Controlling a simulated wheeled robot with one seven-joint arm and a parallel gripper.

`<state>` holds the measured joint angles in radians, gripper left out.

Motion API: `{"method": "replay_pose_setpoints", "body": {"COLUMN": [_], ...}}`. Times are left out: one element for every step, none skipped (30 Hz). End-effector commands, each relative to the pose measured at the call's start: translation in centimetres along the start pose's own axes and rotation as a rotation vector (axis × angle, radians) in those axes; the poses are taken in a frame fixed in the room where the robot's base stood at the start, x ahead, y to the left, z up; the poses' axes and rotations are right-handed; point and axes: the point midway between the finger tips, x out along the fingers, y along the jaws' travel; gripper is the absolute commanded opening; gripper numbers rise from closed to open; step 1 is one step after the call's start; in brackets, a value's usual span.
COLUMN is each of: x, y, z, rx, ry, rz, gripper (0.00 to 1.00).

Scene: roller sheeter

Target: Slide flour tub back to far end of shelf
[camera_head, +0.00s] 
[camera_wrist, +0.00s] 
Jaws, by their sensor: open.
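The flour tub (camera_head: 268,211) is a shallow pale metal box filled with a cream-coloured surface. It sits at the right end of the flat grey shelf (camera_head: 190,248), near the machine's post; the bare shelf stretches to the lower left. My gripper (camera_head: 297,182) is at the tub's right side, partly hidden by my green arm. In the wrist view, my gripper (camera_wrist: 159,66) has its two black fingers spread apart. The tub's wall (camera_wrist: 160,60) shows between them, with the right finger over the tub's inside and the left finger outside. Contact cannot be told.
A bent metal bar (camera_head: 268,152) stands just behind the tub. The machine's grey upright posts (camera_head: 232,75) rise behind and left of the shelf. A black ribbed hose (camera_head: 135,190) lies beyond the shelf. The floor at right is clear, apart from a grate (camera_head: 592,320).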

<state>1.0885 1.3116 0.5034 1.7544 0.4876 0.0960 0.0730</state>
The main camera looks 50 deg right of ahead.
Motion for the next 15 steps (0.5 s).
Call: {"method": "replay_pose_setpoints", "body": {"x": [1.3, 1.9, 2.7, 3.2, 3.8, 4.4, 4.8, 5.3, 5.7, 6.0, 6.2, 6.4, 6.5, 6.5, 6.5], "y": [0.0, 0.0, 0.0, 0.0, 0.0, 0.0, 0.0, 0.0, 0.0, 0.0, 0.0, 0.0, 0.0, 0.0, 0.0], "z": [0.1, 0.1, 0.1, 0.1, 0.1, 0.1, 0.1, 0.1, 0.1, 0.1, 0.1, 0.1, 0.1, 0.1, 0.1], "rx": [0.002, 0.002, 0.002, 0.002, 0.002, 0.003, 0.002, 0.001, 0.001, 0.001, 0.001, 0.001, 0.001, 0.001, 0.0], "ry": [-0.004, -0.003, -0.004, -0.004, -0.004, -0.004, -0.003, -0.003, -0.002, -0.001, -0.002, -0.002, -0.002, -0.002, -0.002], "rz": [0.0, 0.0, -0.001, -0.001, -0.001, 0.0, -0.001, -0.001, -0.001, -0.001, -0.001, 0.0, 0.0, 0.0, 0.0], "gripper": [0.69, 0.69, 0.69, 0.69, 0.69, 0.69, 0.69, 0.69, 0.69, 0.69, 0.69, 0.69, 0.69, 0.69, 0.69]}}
.....
> SHORT TASK: Your task is to repeat each line of the material exactly.

> EXERCISE ANSWER:
Controlling a simulated wheeled robot with one seven-joint arm and a parallel gripper.

`<state>` holds the measured joint angles in radians, gripper left out.

Motion API: `{"method": "replay_pose_setpoints", "body": {"COLUMN": [_], ...}}`. Times are left out: one element for every step, none skipped (30 Hz). End-effector commands, each relative to the pose measured at the call's start: translation in centimetres along the start pose's own axes and rotation as a rotation vector (axis × angle, radians) in those axes; the poses are taken in a frame fixed in the room where the robot's base stood at the start, x ahead, y to the left, z up; the poses' axes and rotations are right-handed; point and axes: the point midway between the finger tips, x out along the fingers, y along the jaws' travel; gripper is the absolute commanded opening; gripper numbers rise from closed to open; step 1 is one step after the call's start; in brackets, a value's usual span.
COLUMN is each of: x, y, z, rx, ry, rz, gripper (0.00 to 1.00).

Scene: roller sheeter

Target: Slide flour tub back to far end of shelf
[camera_head, +0.00s] 
[camera_wrist, +0.00s] 
Jaws, by their sensor: open.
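The flour tub (camera_head: 268,211) is a shallow pale metal box filled with a cream-coloured surface. It sits at the right end of the flat grey shelf (camera_head: 190,248), near the machine's post; the bare shelf stretches to the lower left. My gripper (camera_head: 297,182) is at the tub's right side, partly hidden by my green arm. In the wrist view, my gripper (camera_wrist: 159,66) has its two black fingers spread apart. The tub's wall (camera_wrist: 160,60) shows between them, with the right finger over the tub's inside and the left finger outside. Contact cannot be told.
A bent metal bar (camera_head: 268,152) stands just behind the tub. The machine's grey upright posts (camera_head: 232,75) rise behind and left of the shelf. A black ribbed hose (camera_head: 135,190) lies beyond the shelf. The floor at right is clear, apart from a grate (camera_head: 592,320).

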<state>1.0885 1.3116 0.5034 1.7544 0.4876 0.0960 0.0730</state>
The main camera looks 50 deg right of ahead.
Motion for the next 15 steps (0.5 s).
Call: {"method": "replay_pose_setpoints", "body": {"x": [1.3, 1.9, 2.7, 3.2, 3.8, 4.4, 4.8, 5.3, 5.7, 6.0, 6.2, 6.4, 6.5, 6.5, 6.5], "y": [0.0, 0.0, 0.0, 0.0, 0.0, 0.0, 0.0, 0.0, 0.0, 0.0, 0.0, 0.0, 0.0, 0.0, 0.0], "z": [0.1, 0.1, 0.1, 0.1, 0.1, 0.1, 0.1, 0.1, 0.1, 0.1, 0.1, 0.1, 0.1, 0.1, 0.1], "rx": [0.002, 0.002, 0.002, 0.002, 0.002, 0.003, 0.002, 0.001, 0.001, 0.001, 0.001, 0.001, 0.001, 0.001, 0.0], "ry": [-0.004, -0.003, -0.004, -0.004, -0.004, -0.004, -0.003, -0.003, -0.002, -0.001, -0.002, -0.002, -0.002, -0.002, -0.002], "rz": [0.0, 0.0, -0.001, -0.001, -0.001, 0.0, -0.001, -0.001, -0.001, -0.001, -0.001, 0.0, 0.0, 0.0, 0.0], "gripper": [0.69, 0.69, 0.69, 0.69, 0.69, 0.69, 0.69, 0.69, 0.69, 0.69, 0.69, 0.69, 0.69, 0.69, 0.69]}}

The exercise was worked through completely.